New early warning system for autonomous vehicles

Self-driving cars are expected to make road traffic safer by eliminating the “human mistake” factor. However, existing systems quickly reach their limits as some situations are difficult to predict. A research team at the Technical University of Munich has now developed an early warning system for autonomous vehicles that uses artificial intelligence (AI) to warn the driver when it foresees a situation that the system will not be able to handle on its own.

The study was carried out by a team led by Professor Eckehard Steinbach, Chair of Media Technology and member of the Board of Directors of the Munich School of Robotics and Machine Intelligence in cooperation with the BMW Group.

Instead of limiting the system to the sophisticated models that assess the behaviour of all participants on the road, the new system also relies on AI that can learn from previous situations in which self-driving vehicles have reached their limits in real-world traffic.

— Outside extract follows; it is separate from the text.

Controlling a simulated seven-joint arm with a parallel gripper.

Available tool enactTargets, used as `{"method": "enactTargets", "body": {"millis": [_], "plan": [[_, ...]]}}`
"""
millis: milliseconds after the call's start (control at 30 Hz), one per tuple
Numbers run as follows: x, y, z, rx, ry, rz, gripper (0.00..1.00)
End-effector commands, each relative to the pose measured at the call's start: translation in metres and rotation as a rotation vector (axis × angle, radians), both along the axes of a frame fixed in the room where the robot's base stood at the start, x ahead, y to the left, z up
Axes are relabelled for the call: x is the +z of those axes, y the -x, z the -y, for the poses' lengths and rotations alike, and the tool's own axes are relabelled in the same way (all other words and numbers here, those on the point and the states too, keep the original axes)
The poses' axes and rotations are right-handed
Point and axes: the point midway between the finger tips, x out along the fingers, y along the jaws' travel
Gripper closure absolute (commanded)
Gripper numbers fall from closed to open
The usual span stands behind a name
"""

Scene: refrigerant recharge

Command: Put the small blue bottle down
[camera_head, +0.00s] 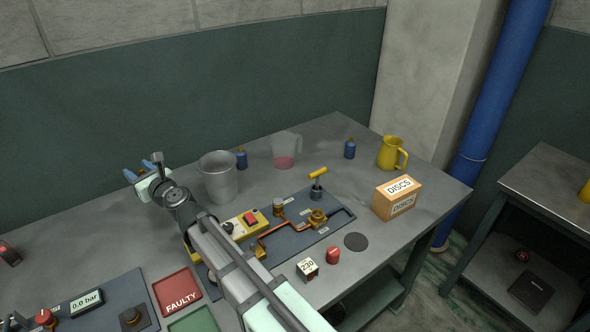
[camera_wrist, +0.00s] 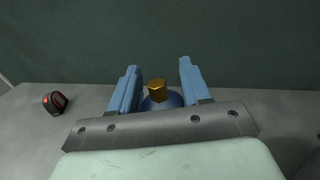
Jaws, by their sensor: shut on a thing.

In such scenarios, researchers claim that their system can learn from past situations where self-driving vehicles presented difficulties and so allow human to reassume control of the car.

With sensors and cameras, the system scans the environment and records status data for the vehicle including the position of the steering wheel, the condition of the road, the weather, visibility and its current speed. From these data, the AI, based on a so-called recurrent neural network, learns to recognise patterns and identify critical situations. When such situations arise, it warns the driver that a potentially critical situation is about to occur.

The technology was tested in automated driving development vehicles from the BMW Group in public road traffic. This resulted in around 2,500 situations in which drivers had to intervene. When evaluated, the study found a prediction accuracy of over 85%, with up to seven seconds of advance warning before the situations occurred.

A large amount of data is needed for the technology to work, as AI can only learn from situations it has already experienced. However, with the large number of development vehicles on the road, the data were easily generated.

Original article published by rostos.pt on 6 April 2021.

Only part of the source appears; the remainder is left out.